Na série Paisagem Comum (2017), o artista já acrescentara o quebra-cabeças a suas práticas. Naqueles trabalhos, porém, não havia participação direta do público: as paisagens eram propostas somente pelo artista, sempre incompletas e compostas por imagens díspares, que não formavam unidades visuais coerentes – a despeito do encaixe efetivo entre as peças. Já Refazer o Feito convoca desde seu título circular a uma ação talvez impossível: remontar em sua integridade a bandeira do Brasil fisicamente – mas também, e sobretudo, simbolicamente. Ao disponibilizar para livre manuseio as 4.608 unidades embaralhadas do quebra-cabeças, o artista propõe uma tarefa cuja dimensão extrapola o indivíduo e solicita o coletivo. Só o trabalho conjunto, para além das idiossincrasias particulares, pode resultar na refundação.

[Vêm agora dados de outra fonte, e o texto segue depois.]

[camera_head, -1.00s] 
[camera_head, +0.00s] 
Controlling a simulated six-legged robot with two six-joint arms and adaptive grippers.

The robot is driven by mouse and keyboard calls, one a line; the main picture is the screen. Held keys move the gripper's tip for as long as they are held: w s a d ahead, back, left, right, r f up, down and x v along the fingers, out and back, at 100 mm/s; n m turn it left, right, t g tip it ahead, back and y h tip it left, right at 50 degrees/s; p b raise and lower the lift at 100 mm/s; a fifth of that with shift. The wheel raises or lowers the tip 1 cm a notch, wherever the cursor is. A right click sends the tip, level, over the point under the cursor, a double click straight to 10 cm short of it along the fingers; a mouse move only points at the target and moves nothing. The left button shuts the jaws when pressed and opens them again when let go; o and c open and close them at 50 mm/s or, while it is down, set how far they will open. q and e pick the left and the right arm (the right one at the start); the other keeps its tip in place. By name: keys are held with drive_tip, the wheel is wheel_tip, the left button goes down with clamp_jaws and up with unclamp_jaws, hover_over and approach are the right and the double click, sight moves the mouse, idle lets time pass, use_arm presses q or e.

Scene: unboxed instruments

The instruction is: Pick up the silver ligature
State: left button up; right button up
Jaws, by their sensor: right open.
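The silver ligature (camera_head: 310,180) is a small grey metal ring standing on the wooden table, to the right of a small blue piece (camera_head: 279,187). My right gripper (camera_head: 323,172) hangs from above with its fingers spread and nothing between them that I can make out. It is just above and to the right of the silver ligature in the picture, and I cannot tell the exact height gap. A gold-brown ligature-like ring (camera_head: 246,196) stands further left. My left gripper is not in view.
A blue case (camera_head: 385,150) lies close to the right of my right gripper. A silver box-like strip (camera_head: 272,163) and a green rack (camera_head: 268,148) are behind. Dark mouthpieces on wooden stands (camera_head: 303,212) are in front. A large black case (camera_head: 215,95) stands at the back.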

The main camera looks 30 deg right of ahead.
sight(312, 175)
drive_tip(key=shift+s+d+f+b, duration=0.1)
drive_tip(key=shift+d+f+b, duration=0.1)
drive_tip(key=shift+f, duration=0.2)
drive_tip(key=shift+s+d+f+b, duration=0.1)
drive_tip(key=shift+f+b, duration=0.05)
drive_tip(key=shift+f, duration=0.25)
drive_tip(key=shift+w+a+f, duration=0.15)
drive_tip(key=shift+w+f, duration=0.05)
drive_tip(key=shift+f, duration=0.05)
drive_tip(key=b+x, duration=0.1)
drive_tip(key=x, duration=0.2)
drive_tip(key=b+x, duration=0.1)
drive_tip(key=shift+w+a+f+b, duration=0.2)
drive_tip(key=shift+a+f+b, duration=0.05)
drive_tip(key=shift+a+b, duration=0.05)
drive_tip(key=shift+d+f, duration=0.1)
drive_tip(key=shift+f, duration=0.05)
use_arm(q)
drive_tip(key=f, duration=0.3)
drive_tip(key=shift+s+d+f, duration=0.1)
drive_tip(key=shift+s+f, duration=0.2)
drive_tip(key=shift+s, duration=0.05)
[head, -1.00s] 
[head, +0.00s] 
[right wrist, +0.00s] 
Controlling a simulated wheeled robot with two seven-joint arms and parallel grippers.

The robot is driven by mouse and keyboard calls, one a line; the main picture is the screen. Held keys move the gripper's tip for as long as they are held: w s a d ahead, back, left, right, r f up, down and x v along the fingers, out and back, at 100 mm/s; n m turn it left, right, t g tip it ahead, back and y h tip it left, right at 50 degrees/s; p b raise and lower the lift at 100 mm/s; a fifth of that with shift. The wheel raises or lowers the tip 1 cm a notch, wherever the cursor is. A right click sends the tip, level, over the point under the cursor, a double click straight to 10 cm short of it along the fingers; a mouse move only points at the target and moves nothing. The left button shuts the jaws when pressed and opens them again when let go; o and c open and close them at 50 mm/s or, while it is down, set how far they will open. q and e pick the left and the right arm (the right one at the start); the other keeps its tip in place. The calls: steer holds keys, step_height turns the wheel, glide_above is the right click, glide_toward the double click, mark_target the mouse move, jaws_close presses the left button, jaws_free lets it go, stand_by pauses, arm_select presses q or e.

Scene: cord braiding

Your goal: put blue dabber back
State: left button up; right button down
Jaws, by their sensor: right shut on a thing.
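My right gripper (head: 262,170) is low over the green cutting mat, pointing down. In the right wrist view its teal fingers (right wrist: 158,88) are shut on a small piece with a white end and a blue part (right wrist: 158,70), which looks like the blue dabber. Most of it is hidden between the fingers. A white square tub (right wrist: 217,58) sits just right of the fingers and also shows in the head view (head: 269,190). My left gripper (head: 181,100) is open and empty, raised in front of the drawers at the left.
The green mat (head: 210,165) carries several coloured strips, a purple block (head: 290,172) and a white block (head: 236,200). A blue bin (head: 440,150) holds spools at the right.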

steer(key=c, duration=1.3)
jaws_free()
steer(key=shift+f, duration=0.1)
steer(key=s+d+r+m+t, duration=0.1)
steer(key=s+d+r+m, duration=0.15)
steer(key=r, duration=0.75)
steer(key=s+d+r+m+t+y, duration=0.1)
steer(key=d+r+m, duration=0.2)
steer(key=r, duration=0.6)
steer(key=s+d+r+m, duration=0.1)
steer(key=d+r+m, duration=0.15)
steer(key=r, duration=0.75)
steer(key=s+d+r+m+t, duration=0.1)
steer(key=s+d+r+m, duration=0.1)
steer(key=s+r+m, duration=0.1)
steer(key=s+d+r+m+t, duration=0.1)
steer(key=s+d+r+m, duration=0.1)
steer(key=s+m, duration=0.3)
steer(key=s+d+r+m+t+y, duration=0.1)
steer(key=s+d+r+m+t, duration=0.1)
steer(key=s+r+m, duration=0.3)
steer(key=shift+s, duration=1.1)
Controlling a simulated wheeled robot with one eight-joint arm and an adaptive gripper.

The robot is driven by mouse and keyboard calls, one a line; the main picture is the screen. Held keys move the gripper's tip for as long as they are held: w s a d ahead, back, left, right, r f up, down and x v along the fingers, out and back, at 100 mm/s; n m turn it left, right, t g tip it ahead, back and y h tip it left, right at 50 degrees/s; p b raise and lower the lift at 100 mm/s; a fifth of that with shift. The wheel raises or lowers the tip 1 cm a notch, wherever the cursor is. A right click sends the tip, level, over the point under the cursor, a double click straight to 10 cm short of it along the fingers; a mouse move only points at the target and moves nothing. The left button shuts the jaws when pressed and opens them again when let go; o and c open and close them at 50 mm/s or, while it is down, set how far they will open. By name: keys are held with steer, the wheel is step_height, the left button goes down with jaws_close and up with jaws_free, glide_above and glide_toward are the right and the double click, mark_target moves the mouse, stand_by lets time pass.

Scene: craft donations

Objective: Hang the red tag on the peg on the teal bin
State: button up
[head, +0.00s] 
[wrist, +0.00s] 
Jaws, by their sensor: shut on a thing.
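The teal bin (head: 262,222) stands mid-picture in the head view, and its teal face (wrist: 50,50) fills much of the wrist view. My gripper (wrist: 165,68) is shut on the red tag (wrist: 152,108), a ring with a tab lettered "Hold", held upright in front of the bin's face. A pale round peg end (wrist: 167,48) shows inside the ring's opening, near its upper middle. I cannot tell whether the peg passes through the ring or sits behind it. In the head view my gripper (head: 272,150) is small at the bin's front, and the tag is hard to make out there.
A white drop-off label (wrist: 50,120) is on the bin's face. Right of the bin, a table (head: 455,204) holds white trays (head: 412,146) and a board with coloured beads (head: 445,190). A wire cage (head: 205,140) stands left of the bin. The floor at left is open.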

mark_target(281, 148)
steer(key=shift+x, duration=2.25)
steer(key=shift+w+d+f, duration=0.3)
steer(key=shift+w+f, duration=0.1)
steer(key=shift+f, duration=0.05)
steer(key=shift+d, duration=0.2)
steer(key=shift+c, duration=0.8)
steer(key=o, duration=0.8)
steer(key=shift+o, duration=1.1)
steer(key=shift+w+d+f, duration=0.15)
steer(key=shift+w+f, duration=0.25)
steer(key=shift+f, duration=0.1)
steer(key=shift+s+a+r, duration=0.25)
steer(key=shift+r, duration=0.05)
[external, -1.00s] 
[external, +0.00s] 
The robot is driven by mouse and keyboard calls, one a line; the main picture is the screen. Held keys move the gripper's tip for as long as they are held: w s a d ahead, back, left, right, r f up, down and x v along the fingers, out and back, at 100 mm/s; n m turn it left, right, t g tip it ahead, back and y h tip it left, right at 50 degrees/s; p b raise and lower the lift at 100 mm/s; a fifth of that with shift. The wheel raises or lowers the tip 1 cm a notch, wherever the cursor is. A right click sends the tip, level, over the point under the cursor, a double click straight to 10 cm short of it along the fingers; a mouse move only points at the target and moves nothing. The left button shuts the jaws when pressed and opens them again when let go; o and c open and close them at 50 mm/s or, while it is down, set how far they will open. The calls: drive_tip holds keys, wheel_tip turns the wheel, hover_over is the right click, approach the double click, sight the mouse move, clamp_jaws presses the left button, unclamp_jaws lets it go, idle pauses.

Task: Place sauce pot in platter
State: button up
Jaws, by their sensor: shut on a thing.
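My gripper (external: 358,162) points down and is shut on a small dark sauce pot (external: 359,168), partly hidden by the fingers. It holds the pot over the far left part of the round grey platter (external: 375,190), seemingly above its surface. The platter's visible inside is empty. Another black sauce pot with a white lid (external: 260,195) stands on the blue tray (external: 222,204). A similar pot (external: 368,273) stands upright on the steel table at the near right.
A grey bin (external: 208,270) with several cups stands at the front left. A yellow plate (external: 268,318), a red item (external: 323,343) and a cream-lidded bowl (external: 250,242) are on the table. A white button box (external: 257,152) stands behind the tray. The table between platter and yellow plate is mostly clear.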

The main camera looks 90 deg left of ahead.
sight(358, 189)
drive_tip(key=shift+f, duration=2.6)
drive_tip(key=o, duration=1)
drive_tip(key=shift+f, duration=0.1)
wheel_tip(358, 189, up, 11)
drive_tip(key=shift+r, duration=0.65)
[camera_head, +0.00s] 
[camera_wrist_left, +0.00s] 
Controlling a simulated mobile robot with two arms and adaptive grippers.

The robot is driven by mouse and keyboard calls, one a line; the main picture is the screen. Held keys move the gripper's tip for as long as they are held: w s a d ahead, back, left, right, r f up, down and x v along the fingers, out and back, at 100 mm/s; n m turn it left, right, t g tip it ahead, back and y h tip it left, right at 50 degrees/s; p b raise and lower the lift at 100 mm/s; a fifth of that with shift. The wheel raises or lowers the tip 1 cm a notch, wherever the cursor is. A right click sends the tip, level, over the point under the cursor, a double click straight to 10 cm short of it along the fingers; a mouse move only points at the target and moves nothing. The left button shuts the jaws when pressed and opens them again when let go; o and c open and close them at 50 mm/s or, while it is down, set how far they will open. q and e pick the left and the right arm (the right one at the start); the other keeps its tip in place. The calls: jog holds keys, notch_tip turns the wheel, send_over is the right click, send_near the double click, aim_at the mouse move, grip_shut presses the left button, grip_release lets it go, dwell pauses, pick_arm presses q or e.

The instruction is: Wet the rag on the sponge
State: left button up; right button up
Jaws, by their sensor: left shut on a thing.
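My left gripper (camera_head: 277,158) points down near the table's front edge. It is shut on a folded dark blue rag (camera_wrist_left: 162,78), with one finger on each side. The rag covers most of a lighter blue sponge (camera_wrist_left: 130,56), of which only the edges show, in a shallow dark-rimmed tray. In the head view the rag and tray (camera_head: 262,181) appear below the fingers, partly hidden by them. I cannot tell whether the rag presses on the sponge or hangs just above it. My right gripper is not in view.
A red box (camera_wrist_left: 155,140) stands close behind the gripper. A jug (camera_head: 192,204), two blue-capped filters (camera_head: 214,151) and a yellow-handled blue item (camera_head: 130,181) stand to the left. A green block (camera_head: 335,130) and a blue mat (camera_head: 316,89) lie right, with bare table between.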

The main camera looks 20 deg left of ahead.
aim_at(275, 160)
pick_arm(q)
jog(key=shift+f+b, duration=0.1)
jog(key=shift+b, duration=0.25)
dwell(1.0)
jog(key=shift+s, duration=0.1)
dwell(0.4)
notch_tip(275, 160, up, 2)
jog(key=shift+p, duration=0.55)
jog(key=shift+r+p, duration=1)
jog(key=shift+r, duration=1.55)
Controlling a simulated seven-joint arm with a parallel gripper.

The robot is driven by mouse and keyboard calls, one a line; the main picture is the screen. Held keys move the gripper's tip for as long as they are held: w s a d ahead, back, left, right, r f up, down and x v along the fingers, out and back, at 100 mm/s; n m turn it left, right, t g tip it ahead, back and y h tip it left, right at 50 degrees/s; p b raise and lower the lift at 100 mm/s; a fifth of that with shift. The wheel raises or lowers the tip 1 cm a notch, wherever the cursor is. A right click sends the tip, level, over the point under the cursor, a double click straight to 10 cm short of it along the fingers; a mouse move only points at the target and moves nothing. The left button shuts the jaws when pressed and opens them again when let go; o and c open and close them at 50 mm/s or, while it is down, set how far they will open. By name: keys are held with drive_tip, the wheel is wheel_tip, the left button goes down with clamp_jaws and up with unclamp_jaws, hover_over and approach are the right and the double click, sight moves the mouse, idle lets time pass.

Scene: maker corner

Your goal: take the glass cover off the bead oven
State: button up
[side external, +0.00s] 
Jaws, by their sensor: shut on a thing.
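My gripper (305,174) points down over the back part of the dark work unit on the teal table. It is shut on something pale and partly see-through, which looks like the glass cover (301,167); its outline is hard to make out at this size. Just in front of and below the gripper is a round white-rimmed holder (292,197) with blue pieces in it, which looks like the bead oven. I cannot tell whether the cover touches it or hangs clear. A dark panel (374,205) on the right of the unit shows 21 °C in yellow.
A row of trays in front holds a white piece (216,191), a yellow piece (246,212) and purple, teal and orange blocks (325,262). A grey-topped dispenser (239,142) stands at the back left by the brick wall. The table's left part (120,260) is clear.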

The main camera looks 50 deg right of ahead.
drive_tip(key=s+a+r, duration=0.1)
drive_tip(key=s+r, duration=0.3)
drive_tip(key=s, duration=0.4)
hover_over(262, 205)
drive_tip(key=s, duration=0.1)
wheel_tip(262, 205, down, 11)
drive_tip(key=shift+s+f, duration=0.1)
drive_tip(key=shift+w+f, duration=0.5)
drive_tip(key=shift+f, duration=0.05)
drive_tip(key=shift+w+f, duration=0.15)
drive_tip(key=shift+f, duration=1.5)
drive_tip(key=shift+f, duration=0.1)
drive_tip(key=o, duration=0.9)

Orbitando essa possibilidade de um vir-a-ser, outros trabalhos também exploram as possibilidades plásticas, simbólicas e mesmo lúdicas da bandeira nacional. Ilusão preenche um nicho da galeria com um papel de parede que reproduz fileiras de ilustrações geometrizadas da bandeira em vermelho, azul e branco; depois de manter a vista fixa na imagem, o observador é convidado a olhar para uma parede branca ao lado – onde então, graças à ilusão de ótica, é possível enxergar a bandeira em sua versão verde e amarela. Já Geometria Plena provoca o visitante a manipular três carimbos com as formas geométricas da bandeira separadas, estampando em papel a imagem que quiser do estandarte – seja ela fiel ao original ou desconstruída.
O quebra-cabeças também serve de suporte e linguagem para outras duas séries que retomam o expediente já utilizado antes pelo artista. Em Nova República, criada a partir dos retratos oficiais dos oito presidentes que governaram o Brasil desde 1985, as peças encaixadas formam figuras quiméricas, cujas imagens distorcidas suscitam comentários acerca dos compromissos e desvirtuamentos dos políticos e das projeções que fazemos desses líderes – estampas que, para além de representarem uma visão fragmentada e caótica dos retratados, espelham nossos próprios julgamentos respeito dos poderosos. Por sua vez, Lição de História exibe recombinações em quebra-cabeças de cenas históricas, presentes no nosso imaginário e construídas a partir de certa narrativa ocidental triunfalista dominante. Ilustrações e pinturas célebres que formam a iconografia pátria oficial são rearranjadas no tabuleiro. Borramentos, montagens e desmontagens servem de estratagema para a criação de outras narrativas.
Sobre o que Sonha apresenta outras provocações à reflexão sobre o crucial momento histórico-político do país, como um vídeo que registra um elefantinho de brinquedo tocando um tambor e cuja imagem é multiplicada na tela, transformando gradualmente o solitário boneco em uma multidão barulhenta. Rebelião lembra assim outra prática artística de Sandro Ka: o ready-made, esse gesto duchampiano inaugural das vanguardas modernistas que retira os objetos de seus contextos originais banais e os imanta com outros significados e potências pelo simples deslocamento inusitado.
Se na fachada da Fundação Ecarta a reprodução da fotografia que dá título à exposição – mostrando uma barraca de morador de rua com uma bandeirinha brasileira e sem ocupante, ladeada por vassouras – é índice amargamente irônico da nossa fratura social, o nome da obra que recebe o visitante na entrada do espaço expositivo traz uma saudação alvissareira: Esperança.
A lição de história que Sandro Ka esboça ainda está para ser sonhada por nós.
Sobre o que Sonha
Obras de Sandro Ka, com curadoria de Roger Lerina. Na Galeria Ecarta, espaço que integra a Fundação Ecarta (Av. João Pessoa, 943) em Porto Alegre. Visitação até 4/12, de terças a domingos, das 10h às 19h, inclusive feriados. Entrada franca.